Saturday, October 28, 2006

 

Essential Black Thinkers: Stuart Hall




Stuart Hall, a leading figure of the British left over the past thirty years and a visionary theorist, had made profound contributions to the field of cultural studies. Texts include: Resistance through Rituals; The Popular Arts; Policing the Crisis; Culture, Media, Language, New Times; Critical Dialogues in Cultural Studies; Questions of Cultural Identity, Representation and Visual Culture: A Reader; and Different Contemporary Photography and Black Identity.

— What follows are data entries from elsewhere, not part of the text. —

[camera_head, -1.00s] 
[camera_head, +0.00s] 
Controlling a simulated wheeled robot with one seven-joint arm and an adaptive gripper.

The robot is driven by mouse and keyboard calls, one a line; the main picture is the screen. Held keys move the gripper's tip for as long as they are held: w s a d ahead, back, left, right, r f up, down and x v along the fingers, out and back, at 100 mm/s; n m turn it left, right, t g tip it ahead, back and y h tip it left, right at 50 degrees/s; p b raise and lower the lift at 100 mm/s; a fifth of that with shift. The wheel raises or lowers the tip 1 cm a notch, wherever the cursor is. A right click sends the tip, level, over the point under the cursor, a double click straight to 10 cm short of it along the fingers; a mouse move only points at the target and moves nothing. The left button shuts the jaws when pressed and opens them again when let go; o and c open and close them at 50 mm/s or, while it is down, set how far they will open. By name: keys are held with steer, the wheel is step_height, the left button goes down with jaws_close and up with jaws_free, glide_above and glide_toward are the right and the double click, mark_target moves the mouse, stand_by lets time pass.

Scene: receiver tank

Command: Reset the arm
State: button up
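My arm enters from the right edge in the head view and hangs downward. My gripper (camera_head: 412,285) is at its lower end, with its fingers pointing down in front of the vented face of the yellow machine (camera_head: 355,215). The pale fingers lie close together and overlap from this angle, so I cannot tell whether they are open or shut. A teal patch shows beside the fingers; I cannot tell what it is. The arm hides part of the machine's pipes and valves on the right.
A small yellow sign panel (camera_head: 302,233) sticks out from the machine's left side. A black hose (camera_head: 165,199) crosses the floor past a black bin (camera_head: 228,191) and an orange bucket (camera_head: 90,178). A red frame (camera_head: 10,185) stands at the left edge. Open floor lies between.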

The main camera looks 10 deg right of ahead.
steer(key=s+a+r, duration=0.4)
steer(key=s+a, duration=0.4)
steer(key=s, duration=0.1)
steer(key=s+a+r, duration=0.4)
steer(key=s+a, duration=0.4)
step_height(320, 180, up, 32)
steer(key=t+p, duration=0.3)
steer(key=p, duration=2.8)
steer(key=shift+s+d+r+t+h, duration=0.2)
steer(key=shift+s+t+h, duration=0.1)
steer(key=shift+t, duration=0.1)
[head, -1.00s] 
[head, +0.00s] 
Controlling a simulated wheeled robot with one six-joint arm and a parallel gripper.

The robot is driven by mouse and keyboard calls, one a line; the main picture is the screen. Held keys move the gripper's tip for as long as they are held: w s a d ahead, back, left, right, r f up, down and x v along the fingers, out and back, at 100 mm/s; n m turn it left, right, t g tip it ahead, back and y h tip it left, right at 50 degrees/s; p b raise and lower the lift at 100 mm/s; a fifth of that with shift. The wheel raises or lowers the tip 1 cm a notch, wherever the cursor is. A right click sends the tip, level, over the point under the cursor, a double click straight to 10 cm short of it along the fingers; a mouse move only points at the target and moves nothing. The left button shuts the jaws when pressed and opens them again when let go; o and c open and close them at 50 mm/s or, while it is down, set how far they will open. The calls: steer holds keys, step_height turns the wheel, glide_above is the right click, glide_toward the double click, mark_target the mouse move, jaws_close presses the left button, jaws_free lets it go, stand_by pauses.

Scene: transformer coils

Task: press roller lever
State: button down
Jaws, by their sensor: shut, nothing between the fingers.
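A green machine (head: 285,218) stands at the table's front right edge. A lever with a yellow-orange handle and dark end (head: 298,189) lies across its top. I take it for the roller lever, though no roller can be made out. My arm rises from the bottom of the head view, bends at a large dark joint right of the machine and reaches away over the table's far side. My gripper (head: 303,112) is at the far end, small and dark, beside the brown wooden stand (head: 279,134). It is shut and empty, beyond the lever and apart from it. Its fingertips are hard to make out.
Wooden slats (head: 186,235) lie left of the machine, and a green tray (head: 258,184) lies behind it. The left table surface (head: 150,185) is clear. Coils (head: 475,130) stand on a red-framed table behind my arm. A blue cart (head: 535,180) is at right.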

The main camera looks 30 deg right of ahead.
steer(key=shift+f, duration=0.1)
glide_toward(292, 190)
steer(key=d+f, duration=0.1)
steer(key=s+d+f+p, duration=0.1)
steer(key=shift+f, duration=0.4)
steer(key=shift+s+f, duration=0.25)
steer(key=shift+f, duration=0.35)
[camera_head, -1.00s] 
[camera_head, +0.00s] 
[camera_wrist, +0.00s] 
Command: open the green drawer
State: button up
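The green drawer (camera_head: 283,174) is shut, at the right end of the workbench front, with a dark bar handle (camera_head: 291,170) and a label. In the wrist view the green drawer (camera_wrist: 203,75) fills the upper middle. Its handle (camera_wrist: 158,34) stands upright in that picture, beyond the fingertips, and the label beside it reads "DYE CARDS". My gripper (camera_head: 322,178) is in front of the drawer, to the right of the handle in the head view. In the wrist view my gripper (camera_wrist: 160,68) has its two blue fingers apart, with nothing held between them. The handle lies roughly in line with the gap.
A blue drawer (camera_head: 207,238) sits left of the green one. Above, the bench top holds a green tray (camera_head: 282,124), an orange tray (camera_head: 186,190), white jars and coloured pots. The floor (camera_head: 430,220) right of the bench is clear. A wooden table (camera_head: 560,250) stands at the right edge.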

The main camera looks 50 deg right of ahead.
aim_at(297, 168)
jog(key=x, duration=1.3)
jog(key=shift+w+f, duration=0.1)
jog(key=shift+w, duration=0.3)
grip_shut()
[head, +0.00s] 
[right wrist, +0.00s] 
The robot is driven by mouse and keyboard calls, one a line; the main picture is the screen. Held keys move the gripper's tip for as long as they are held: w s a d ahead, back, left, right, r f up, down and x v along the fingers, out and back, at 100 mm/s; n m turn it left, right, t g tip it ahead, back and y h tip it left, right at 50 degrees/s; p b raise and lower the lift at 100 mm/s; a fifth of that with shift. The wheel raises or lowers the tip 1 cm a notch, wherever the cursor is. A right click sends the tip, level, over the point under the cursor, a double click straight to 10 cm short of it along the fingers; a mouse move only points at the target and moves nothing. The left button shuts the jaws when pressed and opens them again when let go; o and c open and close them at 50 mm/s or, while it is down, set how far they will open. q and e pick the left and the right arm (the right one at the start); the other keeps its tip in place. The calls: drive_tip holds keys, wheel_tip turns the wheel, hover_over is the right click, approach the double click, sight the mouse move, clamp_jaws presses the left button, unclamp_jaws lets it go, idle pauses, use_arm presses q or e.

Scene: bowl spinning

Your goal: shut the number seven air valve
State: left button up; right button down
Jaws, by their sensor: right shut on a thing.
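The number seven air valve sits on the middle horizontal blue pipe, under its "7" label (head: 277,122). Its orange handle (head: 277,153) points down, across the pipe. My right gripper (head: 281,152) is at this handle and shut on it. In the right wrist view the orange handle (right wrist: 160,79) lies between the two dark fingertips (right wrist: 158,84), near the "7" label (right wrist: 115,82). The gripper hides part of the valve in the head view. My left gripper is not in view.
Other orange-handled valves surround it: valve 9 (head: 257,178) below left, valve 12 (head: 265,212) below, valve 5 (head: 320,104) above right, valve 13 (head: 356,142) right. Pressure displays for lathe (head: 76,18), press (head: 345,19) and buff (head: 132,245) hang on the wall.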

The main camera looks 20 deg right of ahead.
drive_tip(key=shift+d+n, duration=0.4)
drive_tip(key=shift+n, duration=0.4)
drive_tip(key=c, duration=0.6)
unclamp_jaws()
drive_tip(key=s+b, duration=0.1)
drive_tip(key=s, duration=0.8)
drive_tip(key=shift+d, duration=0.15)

Following on my admonition from yesterday that we must strive to remain tuned-in to the whole of African diasporic culture, may I present here one of our (the very broadest of inclusions meant here) most important leaders in that regard - Stuart Hall. I am no scholar or academic, so I cannot give you a run down of his various contributions to cultural studies, semiotics, visual culture, Marxism, etc. I can tell you that he is extraordinarily passionate, lucid and engaged; that he chairs two of the most important Black arts institutions (inIva and Autograph); and that if you want to understand how Black and Brown artists, culture makers and peoples can and will participate in the great game of global modernity, Stuart Hall must be studied and understood. To get a taste of his glorious erudition, passionate eloquence and ferocious intellect check out the archived stream of a symposium at the Tate Modern titled: Black British Art: The Revolt of the Artists

Wikipedia excerpt: Hall's work covers issues of hegemony and cultural studies, taking a post-Gramscian stance. He regards language-use as operating within a framework of power, institutions and politics/economics. This view presents people as producers and consumers of culture at the same time. (Hegemony, in Gramscian theory, refers to the cultural production of 'consent' as opposed to 'coercion'.) Hall has become one of the main proponents of reception theory. This approach to textual analysis focuses on the scope for negotiation and opposition on part of the audience. This means that the audience does not simply passively accept a text — whether a book or a film — and that an element of activity becomes involved. The person negotiates the meaning of the text. The meaning depends on the cultural background of the person. The background can explain how some readers accept a given reading of a text while others reject it.